__Data records__.
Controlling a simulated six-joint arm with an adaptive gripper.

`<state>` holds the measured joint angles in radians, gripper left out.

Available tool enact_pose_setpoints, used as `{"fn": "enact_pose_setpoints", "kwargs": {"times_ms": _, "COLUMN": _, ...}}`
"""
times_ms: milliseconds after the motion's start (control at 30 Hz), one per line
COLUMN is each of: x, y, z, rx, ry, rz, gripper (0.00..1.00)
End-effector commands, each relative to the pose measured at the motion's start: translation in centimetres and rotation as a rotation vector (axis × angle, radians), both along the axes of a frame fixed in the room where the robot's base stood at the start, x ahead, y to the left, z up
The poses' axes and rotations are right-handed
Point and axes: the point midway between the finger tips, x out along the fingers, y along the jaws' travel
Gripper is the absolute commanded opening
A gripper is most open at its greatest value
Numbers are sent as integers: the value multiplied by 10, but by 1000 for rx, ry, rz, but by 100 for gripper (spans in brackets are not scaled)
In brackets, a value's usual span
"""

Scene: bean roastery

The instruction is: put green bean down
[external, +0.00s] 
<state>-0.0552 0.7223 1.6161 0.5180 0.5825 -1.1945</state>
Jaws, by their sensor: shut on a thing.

==

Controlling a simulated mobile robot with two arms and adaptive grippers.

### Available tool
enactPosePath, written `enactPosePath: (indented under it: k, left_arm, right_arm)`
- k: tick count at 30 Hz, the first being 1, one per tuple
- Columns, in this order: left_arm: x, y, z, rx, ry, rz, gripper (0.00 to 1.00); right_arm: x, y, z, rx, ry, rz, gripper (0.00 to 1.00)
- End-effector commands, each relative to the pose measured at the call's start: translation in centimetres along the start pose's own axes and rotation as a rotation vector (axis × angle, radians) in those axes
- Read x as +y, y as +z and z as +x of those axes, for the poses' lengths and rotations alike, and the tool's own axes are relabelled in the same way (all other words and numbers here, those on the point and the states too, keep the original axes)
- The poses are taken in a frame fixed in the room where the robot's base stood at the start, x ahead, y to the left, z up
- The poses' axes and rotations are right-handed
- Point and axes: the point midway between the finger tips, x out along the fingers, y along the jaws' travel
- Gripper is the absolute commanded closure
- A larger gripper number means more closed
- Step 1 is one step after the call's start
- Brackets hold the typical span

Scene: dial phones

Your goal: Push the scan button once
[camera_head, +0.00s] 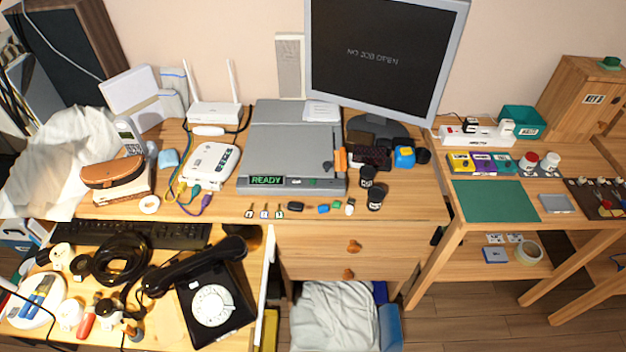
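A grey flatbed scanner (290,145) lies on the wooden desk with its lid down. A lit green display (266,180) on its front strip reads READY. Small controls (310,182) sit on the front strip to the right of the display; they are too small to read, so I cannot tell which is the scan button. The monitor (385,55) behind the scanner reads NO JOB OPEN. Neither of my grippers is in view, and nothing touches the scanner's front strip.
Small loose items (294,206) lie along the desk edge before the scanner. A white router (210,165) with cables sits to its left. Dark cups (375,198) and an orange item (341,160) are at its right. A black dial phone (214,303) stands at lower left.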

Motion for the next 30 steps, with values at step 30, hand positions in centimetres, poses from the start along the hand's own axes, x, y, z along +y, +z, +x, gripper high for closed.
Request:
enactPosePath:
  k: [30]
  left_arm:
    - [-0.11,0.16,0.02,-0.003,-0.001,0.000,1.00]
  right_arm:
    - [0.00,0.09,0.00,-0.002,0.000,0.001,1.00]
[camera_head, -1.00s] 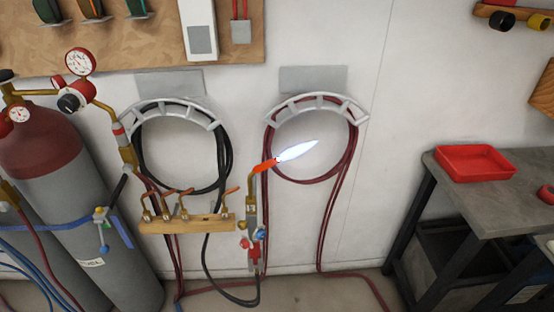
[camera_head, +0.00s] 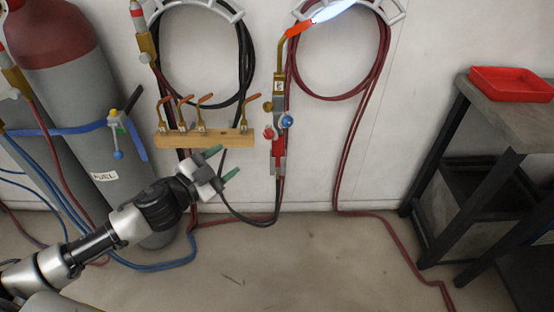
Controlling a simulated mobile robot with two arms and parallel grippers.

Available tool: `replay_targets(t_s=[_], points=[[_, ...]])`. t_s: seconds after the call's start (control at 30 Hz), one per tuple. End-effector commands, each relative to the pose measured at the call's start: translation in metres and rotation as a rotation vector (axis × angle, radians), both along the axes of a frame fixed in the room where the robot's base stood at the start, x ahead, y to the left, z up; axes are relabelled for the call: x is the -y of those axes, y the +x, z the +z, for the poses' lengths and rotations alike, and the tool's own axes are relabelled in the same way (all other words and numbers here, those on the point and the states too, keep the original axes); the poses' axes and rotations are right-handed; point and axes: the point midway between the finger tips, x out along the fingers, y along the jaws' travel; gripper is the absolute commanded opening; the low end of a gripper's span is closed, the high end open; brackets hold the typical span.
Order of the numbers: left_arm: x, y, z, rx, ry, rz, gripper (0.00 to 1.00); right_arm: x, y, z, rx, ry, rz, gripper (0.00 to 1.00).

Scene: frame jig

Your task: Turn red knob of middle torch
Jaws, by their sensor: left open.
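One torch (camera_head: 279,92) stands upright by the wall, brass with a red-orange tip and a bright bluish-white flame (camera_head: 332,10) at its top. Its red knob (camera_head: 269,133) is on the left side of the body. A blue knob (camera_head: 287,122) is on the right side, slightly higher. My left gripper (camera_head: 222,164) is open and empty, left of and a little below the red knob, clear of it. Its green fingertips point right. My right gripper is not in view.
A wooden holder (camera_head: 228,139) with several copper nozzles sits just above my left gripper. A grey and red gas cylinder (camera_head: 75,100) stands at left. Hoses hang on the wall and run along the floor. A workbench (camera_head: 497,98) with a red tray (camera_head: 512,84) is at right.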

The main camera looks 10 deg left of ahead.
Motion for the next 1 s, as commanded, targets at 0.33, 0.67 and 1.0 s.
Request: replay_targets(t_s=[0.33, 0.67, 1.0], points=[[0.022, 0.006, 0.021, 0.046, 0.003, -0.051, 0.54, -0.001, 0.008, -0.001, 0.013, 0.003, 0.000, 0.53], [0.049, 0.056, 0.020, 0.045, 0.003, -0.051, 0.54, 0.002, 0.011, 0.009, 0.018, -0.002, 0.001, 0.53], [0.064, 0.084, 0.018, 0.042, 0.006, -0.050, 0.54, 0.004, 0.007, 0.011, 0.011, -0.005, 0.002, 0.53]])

__Your instructions__. Find the string "centimetres" in the entries above and return each line that holds it.

__Task answer__.
End-effector commands, each relative to the pose measured at the motion's start: translation in centimetres and rotation as a rotation vector (axis × angle, radians), both along the axes of a frame fixed in the room where the robot's base stood at the start, x ahead, y to the left, z up
- End-effector commands, each relative to the pose measured at the call's start: translation in centimetres along the start pose's own axes and rotation as a rotation vector (axis × angle, radians) in those axes
Motion for the next 30 steps, with values at step 30, hand positions in centimetres, poses from the start along the hand's own axes, x, y, z along +y, +z, +x, gripper high for closed.

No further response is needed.